* _Instructions to follow_: Only the lines starting at the one that contains "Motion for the" and running to the end should be repeated, exactly as written.

* _Information shown_:
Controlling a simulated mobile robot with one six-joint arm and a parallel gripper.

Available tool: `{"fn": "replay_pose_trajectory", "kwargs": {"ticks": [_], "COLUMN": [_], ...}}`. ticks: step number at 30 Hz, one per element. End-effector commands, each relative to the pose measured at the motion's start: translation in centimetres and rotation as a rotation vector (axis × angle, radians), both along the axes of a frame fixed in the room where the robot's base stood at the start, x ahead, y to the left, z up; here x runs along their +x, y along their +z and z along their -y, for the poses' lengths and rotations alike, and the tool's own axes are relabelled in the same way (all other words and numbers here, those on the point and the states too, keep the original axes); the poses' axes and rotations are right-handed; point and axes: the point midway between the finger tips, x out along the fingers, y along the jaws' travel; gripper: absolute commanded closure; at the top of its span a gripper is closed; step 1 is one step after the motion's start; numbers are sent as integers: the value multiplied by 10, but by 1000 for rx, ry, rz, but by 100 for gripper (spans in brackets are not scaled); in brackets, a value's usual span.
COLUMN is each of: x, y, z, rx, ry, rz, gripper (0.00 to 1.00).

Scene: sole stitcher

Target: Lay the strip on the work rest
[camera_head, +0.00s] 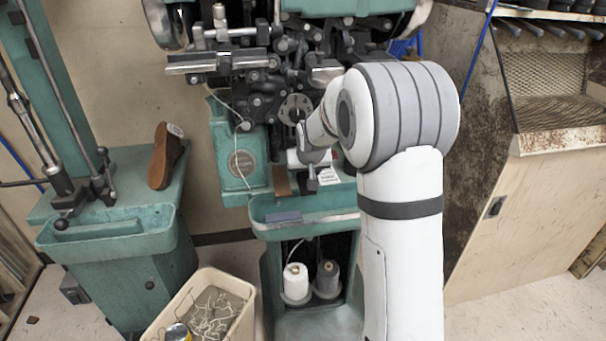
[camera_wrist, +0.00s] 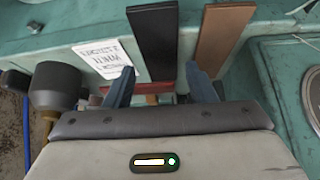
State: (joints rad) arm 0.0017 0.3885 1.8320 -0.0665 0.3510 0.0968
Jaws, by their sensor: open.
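My gripper (camera_wrist: 160,72) is open, its two blue-grey fingers apart and nothing clamped between them. In the wrist view a black strip (camera_wrist: 153,38) lies ahead, its near end between the fingertips; I cannot tell if they touch it. A brown strip (camera_wrist: 226,36) lies to its right, outside the fingers. In the head view the brown strip (camera_head: 281,181) shows on the green ledge of the machine, left of my gripper. My arm partly hides that area. I cannot tell for sure which part is the work rest.
A white printed card (camera_wrist: 105,60) lies left of the black strip. Below the ledge is a green tray (camera_head: 335,226) with a flat blue-grey piece (camera_head: 283,217). Thread spools (camera_head: 295,281) stand underneath. A brown shoe (camera_head: 165,156) stands left; a scrap bin (camera_head: 246,312) is on the floor.

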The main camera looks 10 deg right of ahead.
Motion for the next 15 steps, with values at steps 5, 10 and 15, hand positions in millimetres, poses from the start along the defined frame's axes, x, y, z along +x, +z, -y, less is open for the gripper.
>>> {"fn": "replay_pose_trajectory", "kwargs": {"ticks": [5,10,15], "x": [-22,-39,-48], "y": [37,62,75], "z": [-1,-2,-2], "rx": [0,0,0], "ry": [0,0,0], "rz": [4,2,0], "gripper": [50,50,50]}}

* _Result of the task_:
Motion for the next 15 steps, with values at steps 5, 10 and 15, hand positions in millimetres, poses from the start along the defined frame's axes, x, y, z along +x, +z, -y, less is open for the gripper.
>>> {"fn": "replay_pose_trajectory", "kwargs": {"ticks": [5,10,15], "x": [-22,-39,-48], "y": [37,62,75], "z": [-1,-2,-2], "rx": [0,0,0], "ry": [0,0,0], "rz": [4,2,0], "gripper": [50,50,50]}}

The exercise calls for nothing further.